• **RECORDS PROVIDED**
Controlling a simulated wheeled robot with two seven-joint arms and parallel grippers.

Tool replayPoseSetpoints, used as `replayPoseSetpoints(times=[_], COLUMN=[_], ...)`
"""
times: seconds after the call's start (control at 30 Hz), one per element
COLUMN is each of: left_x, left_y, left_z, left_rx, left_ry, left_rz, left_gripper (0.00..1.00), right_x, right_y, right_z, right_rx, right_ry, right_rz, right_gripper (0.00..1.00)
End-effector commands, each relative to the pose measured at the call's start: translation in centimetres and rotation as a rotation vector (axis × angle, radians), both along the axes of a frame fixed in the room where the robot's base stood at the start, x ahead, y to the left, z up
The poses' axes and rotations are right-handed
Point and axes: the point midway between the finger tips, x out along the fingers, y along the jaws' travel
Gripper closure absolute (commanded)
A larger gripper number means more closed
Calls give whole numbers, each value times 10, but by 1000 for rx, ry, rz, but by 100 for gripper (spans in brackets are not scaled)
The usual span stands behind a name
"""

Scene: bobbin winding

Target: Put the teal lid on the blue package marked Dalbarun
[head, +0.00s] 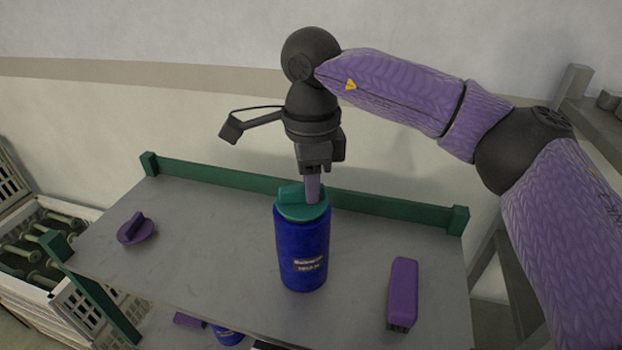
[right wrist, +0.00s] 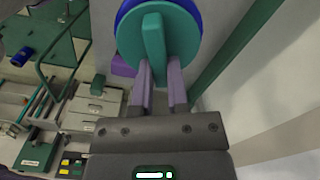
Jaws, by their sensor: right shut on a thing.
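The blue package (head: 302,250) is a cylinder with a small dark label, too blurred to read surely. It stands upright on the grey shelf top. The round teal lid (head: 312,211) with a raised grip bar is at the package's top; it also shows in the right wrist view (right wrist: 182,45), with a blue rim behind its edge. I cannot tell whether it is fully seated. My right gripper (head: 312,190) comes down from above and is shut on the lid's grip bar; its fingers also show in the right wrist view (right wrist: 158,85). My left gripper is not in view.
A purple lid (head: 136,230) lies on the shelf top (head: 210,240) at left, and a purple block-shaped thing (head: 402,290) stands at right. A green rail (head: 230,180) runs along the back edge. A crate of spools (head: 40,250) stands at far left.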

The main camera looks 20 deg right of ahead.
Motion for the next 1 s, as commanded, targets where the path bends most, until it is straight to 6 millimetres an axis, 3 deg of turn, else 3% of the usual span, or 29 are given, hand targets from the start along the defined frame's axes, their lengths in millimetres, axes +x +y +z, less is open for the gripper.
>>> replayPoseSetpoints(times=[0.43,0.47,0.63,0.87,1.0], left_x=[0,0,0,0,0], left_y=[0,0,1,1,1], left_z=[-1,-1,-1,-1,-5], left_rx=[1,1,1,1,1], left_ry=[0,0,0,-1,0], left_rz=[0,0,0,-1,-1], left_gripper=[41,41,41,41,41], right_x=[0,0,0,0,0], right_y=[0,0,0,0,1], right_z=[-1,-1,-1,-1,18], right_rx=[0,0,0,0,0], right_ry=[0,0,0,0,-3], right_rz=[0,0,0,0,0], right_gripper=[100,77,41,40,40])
...
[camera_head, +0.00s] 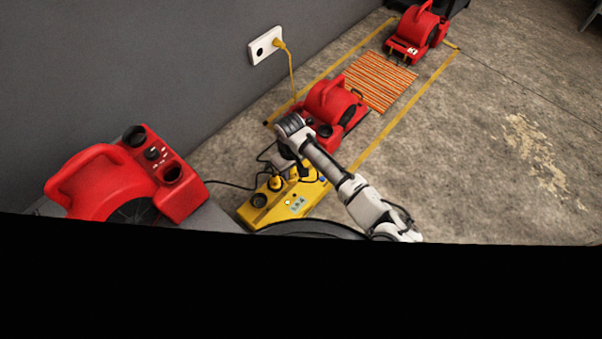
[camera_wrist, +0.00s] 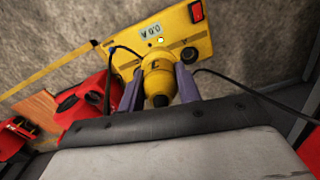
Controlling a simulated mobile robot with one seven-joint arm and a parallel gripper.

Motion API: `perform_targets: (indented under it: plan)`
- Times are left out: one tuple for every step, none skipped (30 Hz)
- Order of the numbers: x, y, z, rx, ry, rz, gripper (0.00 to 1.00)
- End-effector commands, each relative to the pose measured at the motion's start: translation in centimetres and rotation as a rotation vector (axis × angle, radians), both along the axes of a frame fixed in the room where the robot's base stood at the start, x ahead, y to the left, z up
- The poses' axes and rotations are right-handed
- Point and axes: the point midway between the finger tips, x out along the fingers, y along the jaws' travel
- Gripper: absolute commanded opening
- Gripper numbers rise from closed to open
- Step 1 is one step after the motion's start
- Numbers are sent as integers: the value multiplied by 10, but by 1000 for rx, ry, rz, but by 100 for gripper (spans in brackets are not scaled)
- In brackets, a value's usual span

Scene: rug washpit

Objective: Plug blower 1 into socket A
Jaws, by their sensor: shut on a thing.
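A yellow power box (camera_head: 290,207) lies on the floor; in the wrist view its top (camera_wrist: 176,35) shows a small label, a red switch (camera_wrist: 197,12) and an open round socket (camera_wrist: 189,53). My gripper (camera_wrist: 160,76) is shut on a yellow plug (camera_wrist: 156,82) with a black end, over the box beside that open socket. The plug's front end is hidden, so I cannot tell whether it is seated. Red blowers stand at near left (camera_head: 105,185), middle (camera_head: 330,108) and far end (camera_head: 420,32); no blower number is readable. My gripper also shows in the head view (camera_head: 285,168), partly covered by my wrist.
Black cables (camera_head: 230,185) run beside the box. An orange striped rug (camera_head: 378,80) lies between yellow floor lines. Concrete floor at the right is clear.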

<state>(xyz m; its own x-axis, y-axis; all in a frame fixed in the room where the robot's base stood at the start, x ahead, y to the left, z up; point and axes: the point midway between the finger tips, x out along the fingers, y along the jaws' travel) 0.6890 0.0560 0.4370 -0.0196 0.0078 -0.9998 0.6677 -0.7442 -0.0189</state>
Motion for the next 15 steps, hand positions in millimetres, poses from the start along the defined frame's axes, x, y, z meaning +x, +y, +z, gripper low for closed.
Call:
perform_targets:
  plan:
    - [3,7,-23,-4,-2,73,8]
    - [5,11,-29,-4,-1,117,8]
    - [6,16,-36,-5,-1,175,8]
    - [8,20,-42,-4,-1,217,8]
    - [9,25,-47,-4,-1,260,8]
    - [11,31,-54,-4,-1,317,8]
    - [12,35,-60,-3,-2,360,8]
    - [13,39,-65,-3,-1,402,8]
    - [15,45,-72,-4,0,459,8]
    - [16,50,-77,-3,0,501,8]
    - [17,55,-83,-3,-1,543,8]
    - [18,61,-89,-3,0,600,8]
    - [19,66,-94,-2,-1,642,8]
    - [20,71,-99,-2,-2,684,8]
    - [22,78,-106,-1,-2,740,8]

• **TASK REQUIREMENTS**
Reply with only the number of lines in the material above where the string "handed" appears.

• **OUTPUT OF THE TASK**
2